Interested in buying your own home? With some careful planning and discipline, you can build a house deposit in as little as 12 months - but you have to be willing to stick to a plan.
Saving for a house deposit isn’t easy, especially as the cost of living continues to rise.
For those who want to transition from renting to home ownership, it takes time, effort and discipline to cobble together a deposit.
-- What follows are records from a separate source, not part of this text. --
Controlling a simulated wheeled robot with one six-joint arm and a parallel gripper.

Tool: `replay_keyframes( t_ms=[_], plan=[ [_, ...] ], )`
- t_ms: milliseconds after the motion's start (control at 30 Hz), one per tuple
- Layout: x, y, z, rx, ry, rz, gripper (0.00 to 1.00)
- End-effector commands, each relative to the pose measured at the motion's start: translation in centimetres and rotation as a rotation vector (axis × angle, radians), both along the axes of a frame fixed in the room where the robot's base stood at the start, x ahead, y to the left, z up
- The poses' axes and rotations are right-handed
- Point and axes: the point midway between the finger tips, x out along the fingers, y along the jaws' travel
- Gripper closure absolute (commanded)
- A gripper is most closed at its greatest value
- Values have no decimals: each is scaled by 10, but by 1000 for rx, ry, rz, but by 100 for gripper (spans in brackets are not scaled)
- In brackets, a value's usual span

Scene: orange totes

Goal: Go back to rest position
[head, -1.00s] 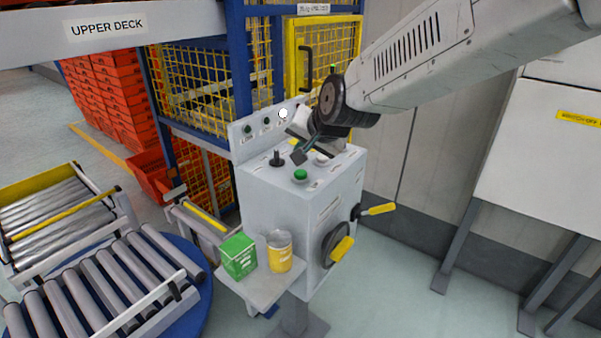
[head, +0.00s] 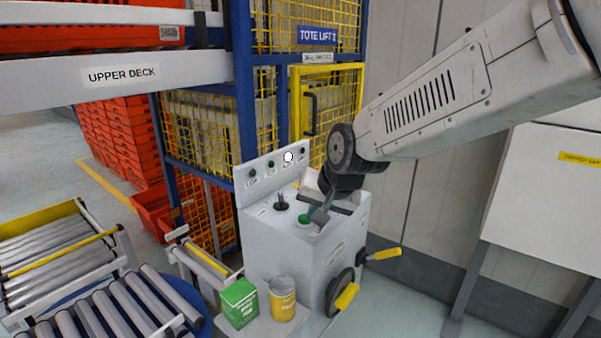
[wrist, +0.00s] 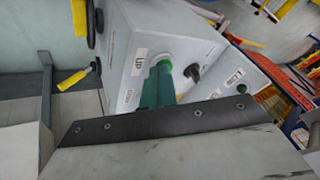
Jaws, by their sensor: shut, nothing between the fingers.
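My gripper (head: 319,216) hangs from my arm over the top of the grey control console (head: 290,250). Its dark fingers are shut with nothing between them. In the head view the fingertips appear just right of the green button (head: 304,220) and partly overlap it. In the wrist view my gripper (wrist: 150,95) points at the console and the green button (wrist: 164,68) shows just beyond the fingers. I cannot tell whether they touch. A label "UP" (wrist: 139,61) is beside the button.
The yellow lift cage (head: 335,100) stands behind.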

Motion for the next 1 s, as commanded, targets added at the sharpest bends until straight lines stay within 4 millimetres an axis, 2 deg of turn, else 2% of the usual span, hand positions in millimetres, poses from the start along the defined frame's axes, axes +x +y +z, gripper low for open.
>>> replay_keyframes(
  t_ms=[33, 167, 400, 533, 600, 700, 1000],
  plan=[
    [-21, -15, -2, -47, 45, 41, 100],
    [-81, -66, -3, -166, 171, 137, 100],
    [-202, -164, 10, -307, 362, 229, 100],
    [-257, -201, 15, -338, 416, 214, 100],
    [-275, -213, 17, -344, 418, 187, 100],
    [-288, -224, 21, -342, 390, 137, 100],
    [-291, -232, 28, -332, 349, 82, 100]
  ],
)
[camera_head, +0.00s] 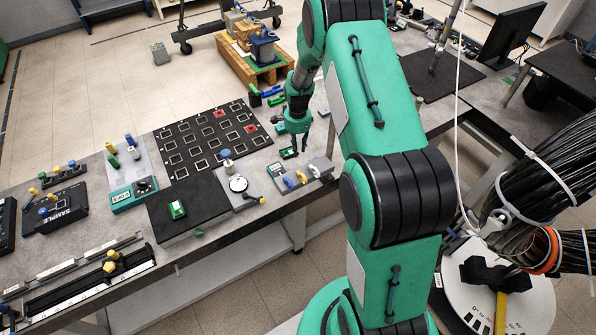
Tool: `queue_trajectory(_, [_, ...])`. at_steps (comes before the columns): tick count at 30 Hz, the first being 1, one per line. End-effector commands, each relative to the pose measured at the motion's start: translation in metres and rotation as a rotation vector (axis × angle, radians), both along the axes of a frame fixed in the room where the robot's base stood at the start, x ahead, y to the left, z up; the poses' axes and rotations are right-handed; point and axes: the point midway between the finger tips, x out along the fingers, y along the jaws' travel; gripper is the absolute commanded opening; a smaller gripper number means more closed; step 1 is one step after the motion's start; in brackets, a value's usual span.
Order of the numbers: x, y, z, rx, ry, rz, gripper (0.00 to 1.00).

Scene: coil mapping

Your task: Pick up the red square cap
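Two small red squares sit on the black board (190,147) with rows of pale square outlines: one red square (219,113) near its far edge, and another red square (251,128) near its right edge. At this size I cannot tell which is the red square cap. My gripper (299,146) points down to the right of the board, apart from both red squares. Its fingers are small and dark here, so I cannot tell whether they are open or shut. A small green and black item (289,153) is close beside the fingertips.
A black mat with a green block (177,209) lies in front of the board. A dial gauge (238,184), a teal meter (134,194) and a grey fixture (315,172) stand around it. A wooden crate (247,66) is behind. Cable bundles (550,165) hang at right.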

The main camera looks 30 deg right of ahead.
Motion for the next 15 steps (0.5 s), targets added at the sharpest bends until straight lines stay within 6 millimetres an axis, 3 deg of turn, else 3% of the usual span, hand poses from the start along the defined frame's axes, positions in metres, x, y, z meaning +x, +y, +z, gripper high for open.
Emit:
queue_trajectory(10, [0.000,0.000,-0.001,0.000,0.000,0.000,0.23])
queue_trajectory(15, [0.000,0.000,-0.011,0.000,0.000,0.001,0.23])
However, that doesn’t mean the dream is out of reach.
One of the simplest ways to boost your savings is to make your money work for you by placing it in a fee-free, high interest savings account.
Greg McAweeney, RaboDirect's general manager, says would-be homeowners miss out on returns of over 6% when they fail to take advantage of high interest saving accounts.
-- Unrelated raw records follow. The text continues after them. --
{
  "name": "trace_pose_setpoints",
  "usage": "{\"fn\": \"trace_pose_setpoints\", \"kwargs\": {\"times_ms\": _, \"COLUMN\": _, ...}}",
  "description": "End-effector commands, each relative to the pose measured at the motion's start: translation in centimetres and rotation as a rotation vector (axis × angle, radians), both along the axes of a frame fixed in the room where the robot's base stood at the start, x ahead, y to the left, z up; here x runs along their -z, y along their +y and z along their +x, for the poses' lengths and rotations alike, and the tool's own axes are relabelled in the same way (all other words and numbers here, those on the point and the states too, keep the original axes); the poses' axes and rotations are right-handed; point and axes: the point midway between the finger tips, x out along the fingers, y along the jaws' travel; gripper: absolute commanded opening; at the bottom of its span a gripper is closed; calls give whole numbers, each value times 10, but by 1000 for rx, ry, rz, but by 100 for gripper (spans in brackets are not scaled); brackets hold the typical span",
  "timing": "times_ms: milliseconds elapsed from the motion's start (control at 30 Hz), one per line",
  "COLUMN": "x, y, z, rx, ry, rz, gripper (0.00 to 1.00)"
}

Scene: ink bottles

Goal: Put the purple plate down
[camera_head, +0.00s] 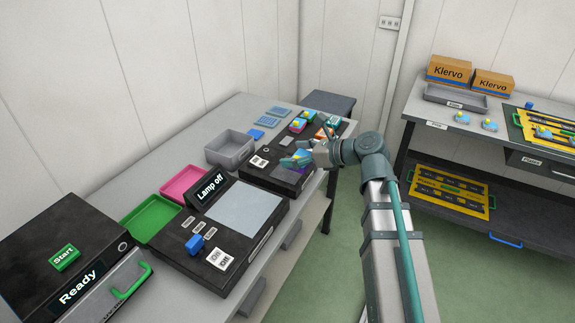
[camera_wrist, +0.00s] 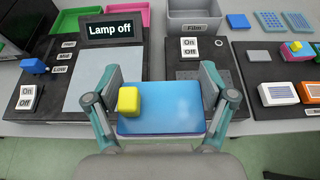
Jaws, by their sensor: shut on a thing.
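My gripper (camera_wrist: 160,105) is shut on a flat plate (camera_wrist: 175,110) with a yellow knob (camera_wrist: 128,101) on its left part. The plate looks glossy blue in the wrist view and blue-purple in the head view (camera_head: 303,156). It lies between the two fingers, over the front of the dark station (camera_wrist: 191,75) with an On/Off switch. I cannot tell whether it touches the station. In the head view my gripper (camera_head: 302,158) covers part of that station's right side.
The "Lamp off" station (camera_head: 245,207) has a pale panel and stands left of the plate. A grey bin (camera_head: 229,148), a pink tray (camera_head: 185,183) and a green tray (camera_head: 150,217) stand behind. Small coloured items (camera_head: 298,125) lie on the far dark station. A second bench (camera_head: 435,126) stands right.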

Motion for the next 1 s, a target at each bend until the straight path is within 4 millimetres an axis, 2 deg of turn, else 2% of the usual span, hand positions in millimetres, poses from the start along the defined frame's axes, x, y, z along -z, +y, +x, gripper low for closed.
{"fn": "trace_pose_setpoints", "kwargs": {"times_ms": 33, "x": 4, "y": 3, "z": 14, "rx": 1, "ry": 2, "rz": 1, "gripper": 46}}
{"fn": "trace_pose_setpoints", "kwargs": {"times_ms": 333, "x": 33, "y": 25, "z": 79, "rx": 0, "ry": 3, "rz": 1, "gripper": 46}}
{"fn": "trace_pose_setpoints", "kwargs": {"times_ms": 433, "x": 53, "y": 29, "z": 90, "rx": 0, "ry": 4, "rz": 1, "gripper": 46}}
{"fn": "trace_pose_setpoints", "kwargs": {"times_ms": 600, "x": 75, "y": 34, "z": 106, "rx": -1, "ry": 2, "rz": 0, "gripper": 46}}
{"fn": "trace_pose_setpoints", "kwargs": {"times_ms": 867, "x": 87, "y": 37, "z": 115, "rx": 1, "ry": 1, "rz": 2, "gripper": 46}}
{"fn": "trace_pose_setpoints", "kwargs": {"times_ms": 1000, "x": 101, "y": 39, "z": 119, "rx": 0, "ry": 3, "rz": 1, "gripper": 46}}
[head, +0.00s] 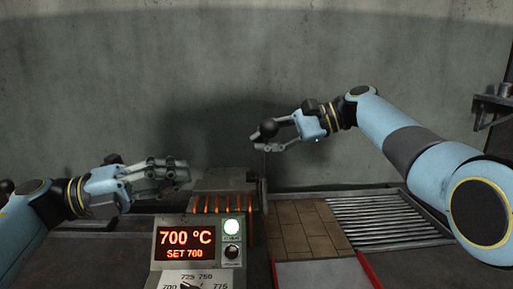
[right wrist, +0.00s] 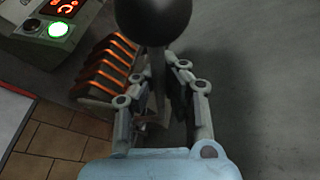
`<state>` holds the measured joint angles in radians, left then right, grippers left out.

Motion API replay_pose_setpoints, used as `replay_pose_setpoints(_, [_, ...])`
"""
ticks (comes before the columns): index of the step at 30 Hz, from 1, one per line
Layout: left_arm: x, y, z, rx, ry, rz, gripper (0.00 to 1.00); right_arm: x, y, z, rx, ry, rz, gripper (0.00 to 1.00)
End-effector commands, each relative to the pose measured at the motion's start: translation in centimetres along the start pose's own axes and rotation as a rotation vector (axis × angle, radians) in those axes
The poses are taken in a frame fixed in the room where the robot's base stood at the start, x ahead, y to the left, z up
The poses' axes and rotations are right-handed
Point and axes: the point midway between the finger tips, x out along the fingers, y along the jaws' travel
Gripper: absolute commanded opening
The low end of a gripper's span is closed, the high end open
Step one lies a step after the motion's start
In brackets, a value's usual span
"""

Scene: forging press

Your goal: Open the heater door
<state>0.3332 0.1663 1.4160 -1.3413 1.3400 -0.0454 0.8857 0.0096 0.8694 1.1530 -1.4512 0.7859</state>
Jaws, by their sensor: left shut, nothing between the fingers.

"Savers should seek out the best rates of returns for their cash savings, rather than leaving money in transaction accounts, where some banks paying interest rates
as low as 0.01%," he says.
“A home deposit can be built up more quickly if you deposit your money into a high-yielding savings account to maximise the effects of compound interest.”
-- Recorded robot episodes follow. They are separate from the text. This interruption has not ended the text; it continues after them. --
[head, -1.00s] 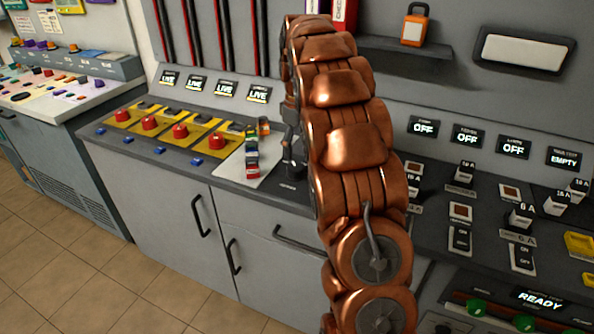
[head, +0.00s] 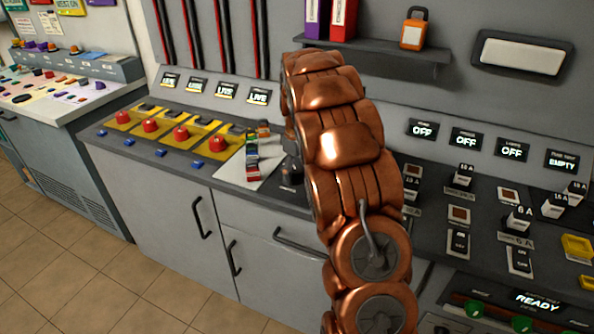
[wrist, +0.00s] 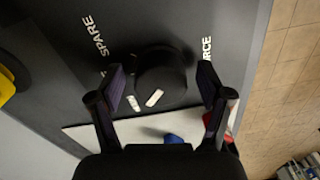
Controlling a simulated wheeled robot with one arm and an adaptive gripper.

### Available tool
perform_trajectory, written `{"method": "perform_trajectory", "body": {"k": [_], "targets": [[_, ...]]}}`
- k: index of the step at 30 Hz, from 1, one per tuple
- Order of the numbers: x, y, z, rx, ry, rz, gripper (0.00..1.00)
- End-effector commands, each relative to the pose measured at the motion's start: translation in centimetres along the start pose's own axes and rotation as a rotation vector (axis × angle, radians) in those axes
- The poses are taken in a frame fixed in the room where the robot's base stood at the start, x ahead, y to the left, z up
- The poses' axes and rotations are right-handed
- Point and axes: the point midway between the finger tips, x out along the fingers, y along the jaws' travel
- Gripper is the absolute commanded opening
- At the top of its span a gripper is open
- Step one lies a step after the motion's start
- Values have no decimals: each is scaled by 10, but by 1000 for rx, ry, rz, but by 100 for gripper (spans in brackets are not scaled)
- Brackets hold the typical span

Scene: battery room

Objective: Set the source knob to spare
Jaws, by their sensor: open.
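The source knob (wrist: 165,72) is black and round in the wrist view, with a white bar on its lower part. The word SPARE (wrist: 92,36) is printed on the dark panel to its upper left. A partly covered label ending in "RCE" (wrist: 207,48) is to its right. Another short white mark lies just left of the knob's bar. My gripper (wrist: 160,80) is open, with one finger on each side of the knob and gaps showing. I cannot tell whether the fingers are down around it. In the head view my copper arm hides most of this spot.
A pale plate (head: 262,172) with small coloured pieces lies left of my gripper. Red buttons on yellow plates (head: 201,146) are further left. Switches (head: 458,241) stand to the right of my arm. A shelf (head: 385,52) with binders and an orange padlock (head: 413,33) is behind.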

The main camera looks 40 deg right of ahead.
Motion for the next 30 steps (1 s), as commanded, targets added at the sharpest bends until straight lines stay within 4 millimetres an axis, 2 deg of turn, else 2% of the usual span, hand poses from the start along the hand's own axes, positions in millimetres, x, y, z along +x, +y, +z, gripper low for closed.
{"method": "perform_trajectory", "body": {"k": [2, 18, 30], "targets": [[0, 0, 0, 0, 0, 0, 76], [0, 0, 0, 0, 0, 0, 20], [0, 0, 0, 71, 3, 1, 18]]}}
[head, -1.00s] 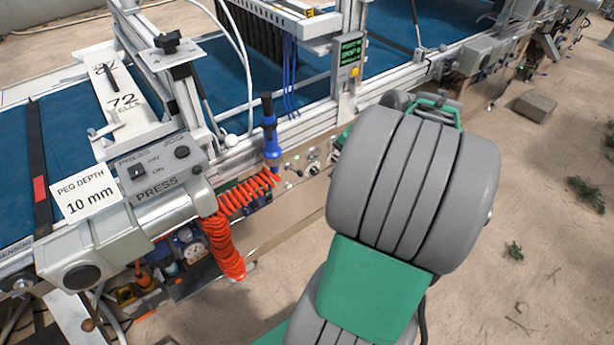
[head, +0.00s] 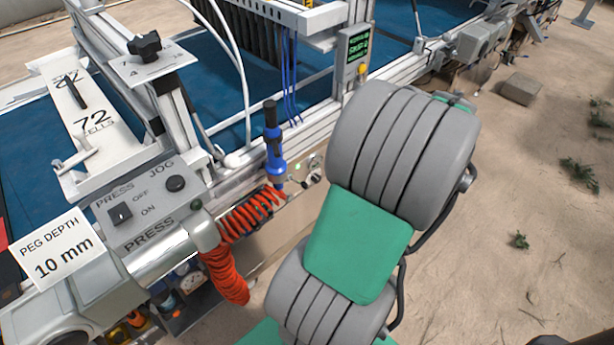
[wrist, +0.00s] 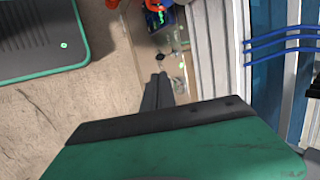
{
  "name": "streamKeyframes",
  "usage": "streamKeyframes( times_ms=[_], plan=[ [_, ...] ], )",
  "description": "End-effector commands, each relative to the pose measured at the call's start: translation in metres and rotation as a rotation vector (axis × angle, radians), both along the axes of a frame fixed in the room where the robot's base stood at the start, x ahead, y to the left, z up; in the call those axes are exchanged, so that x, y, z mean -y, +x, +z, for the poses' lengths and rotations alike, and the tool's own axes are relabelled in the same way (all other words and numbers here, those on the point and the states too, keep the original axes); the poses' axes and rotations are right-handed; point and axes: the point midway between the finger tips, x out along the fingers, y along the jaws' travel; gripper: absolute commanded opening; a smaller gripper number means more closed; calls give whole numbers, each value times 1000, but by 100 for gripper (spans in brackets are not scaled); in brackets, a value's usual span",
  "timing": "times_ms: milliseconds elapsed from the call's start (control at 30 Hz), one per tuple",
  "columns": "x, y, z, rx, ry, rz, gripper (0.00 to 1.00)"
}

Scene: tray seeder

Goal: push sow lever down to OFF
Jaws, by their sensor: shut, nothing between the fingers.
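My gripper (wrist: 158,78) shows in the wrist view as two dark fingers shut together, with nothing between them. The fingertips point toward the side panel (wrist: 176,68) of the seeder frame. A small dark knob (wrist: 160,57) lies just beyond the tips in the picture; I cannot tell whether it is the sow lever or whether the fingers touch it. In the head view my grey and green arm hides the gripper and part of the machine side. Small controls (head: 312,168) show on that side just left of the arm. No sow label or OFF mark is readable.
A press switch box (head: 150,200) with a JOG button stands at the left. A blue-handled tool (head: 274,145) and a coiled orange hose (head: 225,250) hang beside the rail. A display (head: 356,50) stands behind my arm. Sandy floor at the right is mostly open.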

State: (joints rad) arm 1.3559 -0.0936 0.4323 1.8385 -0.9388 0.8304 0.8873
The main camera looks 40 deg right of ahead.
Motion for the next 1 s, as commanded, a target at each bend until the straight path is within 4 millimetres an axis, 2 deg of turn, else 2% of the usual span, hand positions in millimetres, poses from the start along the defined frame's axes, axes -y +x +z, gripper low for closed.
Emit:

The key to success is to develop a clear savings strategy, so you know exactly how much of your hard-earned cash you need to set aside each pay period in order to reach your goal.
According to McAweeney, if an account holder has $50 to deposit from their pay each week, starting from a balance of $10,000, then by the end of one year they would have saved $13,296 at an interest rate of 6%. A total $696 would have been earned in interest.
However, if they saved $200, deposited once a month, then their savings would have reached $13,084 by the year's end, with $684 earned in interest.
"That's an extra $212 saved with weekly deposits over one year and an extra $12 earned in interest, at virtually no pain to you," McAweeney says.
"Over time, those extra savings and extra interest build up and help you to save a bigger home deposit and minimise mortgage debt."
For those with time on their side, investing in a term deposit that offers higher interest rates for a guaranteed period of time could be an effective alternative to a high interest savings account.
With a term deposit, you can boost your returns by locking in an interest rate for a period of six months to five years.
Tips for success:
- Opt for savings accounts in which interest is earned daily, as this means you can take advantage of compounding interest, which is effectively interest being earned on interest.
- Set up a direct debit that sweeps funds from your regular account to your high interest savings account every week, fortnight or month.
- Have a clear strategy to ensure you commit to regular savings – most experts recommend that you try to save 10% of your salary at a minimum.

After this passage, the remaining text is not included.